* DATA:
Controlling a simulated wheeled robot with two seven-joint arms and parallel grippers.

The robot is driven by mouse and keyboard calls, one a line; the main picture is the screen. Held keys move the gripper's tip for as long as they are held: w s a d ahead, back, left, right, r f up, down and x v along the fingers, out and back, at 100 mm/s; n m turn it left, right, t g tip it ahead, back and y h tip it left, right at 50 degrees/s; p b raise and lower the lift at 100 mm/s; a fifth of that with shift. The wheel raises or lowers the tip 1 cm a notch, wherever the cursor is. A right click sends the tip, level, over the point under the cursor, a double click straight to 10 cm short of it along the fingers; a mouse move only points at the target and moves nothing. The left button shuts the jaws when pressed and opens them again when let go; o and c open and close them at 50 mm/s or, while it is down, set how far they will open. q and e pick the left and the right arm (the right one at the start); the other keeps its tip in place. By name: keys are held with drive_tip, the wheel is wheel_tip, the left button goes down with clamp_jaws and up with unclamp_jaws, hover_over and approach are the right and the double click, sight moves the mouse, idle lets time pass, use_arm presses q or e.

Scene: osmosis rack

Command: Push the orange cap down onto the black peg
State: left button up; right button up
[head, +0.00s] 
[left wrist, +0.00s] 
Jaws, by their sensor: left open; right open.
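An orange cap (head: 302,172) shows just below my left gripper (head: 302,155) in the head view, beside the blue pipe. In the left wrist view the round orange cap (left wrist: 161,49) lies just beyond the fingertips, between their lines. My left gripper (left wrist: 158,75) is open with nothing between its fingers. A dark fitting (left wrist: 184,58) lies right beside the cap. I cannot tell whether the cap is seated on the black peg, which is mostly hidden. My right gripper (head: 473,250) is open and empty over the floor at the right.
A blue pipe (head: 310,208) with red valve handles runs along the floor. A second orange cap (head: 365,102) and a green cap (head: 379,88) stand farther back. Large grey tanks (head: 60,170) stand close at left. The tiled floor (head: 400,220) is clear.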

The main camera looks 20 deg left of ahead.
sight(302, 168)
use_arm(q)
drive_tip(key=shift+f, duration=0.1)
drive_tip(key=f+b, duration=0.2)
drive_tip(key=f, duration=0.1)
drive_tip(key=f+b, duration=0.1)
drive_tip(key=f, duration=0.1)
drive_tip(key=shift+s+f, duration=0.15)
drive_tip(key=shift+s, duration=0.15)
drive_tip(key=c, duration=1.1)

* REQUIRED WORK:
Give back each line above precisely as it stands.

* FINAL RESULT:
Controlling a simulated wheeled robot with two seven-joint arms and parallel grippers.

The robot is driven by mouse and keyboard calls, one a line; the main picture is the screen. Held keys move the gripper's tip for as long as they are held: w s a d ahead, back, left, right, r f up, down and x v along the fingers, out and back, at 100 mm/s; n m turn it left, right, t g tip it ahead, back and y h tip it left, right at 50 degrees/s; p b raise and lower the lift at 100 mm/s; a fifth of that with shift. The wheel raises or lowers the tip 1 cm a notch, wherever the cursor is. A right click sends the tip, level, over the point under the cursor, a double click straight to 10 cm short of it along the fingers; a mouse move only points at the target and moves nothing. The left button shuts the jaws when pressed and opens them again when let go; o and c open and close them at 50 mm/s or, while it is down, set how far they will open. q and e pick the left and the right arm (the right one at the start); the other keeps its tip in place. By name: keys are held with drive_tip, the wheel is wheel_tip, the left button goes down with clamp_jaws and up with unclamp_jaws, hover_over and approach are the right and the double click, sight moves the mouse, idle lets time pass, use_arm presses q or e.

Scene: osmosis rack

Command: Push the orange cap down onto the black peg
State: left button up; right button up
[head, +0.00s] 
[left wrist, +0.00s] 
Jaws, by their sensor: left open; right open.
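An orange cap (head: 302,172) shows just below my left gripper (head: 302,155) in the head view, beside the blue pipe. In the left wrist view the round orange cap (left wrist: 161,49) lies just beyond the fingertips, between their lines. My left gripper (left wrist: 158,75) is open with nothing between its fingers. A dark fitting (left wrist: 184,58) lies right beside the cap. I cannot tell whether the cap is seated on the black peg, which is mostly hidden. My right gripper (head: 473,250) is open and empty over the floor at the right.
A blue pipe (head: 310,208) with red valve handles runs along the floor. A second orange cap (head: 365,102) and a green cap (head: 379,88) stand farther back. Large grey tanks (head: 60,170) stand close at left. The tiled floor (head: 400,220) is clear.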

The main camera looks 20 deg left of ahead.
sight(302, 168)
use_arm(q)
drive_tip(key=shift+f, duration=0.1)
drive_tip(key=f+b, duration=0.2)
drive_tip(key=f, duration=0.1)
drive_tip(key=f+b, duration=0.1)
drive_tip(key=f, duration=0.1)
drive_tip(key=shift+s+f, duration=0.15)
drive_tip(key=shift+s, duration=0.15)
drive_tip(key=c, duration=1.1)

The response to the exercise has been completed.